Yes. Though what I'm really saying is that the "send PAGE_READY and upon
retry path force sync page fault" should be the _only_ required behavior
from an async #PF perspective.

> We don't have that vector yet though and given the conversation it might
> not be simple to implement that.
>
> I had played with using MCE also to inject errors as Andy had suggested
> but this error can happen on store path too and MCEs are not generated
> on store path. So this is not suitable either.
>
> >
> > In other words, I think the guest should be able to enable "error handling"

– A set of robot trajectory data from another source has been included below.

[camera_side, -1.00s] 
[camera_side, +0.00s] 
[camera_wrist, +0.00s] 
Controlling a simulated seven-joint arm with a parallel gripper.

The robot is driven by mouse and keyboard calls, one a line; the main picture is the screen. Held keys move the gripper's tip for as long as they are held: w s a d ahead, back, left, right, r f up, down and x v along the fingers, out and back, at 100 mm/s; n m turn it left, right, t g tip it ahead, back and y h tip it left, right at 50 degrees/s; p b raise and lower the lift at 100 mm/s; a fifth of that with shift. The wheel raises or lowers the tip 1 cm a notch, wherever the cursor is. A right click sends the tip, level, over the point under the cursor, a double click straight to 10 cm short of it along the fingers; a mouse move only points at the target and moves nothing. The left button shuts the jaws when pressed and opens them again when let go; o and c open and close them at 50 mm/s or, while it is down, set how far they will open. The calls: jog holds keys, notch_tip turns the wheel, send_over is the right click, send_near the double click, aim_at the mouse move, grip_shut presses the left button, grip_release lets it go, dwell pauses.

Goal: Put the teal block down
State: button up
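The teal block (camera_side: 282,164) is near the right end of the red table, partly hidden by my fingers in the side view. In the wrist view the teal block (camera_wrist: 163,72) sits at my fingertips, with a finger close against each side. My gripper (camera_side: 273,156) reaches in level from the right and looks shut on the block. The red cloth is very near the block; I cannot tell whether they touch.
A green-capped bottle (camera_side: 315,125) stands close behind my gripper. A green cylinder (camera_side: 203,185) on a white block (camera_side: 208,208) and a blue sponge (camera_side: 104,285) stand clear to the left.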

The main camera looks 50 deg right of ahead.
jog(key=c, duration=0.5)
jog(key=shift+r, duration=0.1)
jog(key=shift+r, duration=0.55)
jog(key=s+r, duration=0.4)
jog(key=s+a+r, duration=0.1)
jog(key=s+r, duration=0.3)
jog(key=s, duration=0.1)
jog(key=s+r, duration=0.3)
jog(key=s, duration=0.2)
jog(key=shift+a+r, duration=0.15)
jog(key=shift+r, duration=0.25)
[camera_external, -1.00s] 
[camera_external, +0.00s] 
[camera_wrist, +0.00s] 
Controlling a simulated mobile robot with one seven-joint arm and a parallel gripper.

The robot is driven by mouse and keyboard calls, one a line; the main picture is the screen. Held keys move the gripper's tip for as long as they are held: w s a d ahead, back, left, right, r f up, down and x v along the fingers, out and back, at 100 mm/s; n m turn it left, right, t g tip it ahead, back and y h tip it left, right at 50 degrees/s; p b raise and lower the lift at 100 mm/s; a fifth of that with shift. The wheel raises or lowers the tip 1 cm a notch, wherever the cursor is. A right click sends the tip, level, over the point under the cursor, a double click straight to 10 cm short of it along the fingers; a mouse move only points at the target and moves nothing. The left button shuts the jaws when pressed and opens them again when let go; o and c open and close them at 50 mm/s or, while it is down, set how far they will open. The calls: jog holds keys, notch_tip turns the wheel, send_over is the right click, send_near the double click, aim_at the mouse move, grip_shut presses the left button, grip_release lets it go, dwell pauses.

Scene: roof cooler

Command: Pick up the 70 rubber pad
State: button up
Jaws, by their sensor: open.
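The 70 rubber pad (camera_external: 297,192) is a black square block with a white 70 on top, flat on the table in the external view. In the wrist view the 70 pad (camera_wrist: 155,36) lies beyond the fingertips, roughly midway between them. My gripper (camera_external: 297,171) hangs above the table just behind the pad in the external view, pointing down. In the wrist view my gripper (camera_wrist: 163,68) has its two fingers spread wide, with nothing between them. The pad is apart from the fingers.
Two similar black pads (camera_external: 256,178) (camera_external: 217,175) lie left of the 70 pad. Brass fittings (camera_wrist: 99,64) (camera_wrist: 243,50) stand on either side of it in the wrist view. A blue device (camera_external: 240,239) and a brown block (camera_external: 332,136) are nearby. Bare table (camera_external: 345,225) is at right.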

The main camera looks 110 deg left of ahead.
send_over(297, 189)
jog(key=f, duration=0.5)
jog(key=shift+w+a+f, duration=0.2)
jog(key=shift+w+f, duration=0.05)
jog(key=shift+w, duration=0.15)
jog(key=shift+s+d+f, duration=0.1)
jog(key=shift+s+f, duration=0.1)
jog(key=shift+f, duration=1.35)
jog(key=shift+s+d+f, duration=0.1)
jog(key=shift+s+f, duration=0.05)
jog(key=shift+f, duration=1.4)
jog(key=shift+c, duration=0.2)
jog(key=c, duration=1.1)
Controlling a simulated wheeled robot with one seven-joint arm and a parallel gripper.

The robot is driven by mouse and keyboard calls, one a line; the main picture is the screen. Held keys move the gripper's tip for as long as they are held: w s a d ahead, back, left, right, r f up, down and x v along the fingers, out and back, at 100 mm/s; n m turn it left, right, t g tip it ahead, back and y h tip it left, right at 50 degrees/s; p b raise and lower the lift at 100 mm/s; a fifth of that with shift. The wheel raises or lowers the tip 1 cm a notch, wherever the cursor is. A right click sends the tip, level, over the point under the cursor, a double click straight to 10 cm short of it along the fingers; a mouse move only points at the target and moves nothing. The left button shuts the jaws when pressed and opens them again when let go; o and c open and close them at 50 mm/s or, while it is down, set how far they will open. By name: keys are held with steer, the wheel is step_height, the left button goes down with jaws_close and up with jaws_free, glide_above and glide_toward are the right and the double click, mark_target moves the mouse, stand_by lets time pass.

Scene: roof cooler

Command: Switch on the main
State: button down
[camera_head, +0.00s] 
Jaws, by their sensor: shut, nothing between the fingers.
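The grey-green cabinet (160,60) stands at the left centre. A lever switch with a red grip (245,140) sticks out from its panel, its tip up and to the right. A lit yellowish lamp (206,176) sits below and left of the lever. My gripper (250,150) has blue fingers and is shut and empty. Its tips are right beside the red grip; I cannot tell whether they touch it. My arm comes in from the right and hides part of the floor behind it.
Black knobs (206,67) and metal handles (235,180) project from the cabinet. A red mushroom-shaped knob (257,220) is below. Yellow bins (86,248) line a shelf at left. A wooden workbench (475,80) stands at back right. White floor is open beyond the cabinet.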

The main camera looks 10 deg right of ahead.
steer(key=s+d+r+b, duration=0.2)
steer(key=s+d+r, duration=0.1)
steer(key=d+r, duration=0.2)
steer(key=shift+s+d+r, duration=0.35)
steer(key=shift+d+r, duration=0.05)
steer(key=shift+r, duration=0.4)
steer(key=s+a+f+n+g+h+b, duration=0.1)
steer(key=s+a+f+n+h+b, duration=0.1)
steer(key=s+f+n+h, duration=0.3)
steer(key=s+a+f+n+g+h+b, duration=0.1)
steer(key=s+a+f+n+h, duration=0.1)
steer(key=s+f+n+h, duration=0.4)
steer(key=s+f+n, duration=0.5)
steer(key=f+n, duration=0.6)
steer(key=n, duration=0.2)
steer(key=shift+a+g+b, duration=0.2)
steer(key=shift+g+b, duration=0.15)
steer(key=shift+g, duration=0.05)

> > support without first enabling async #PF. From a functional perspective it
> > probably won't change a whole lot, but it would hopefully force us to
> > concoct an overall "paravirt page fault" design as opposed to simply async
> > #PF v2.
>
> I am not sure how independent these two can be. Even if there was
> a separate way to enable error handling, one will have to opt in
> in async pf V2 to report errors because shared data between host
> and guest will change accordingly. So we probably will end up
> electing for error reporting at two places. One a generic method
> and then also at async PF level.
>
> Or maybe we we can choose to never report errors using async PF
> protocol. Always choose suboptimal implementation of retrying
> the fault and inject errors *always* using that new vector( #VE).

Yes, this latter idea is the point I'm trying to make. Async #PF could be
enhanced to support error injection, but the error injection should be
fully functional with or without async #PF being enabled.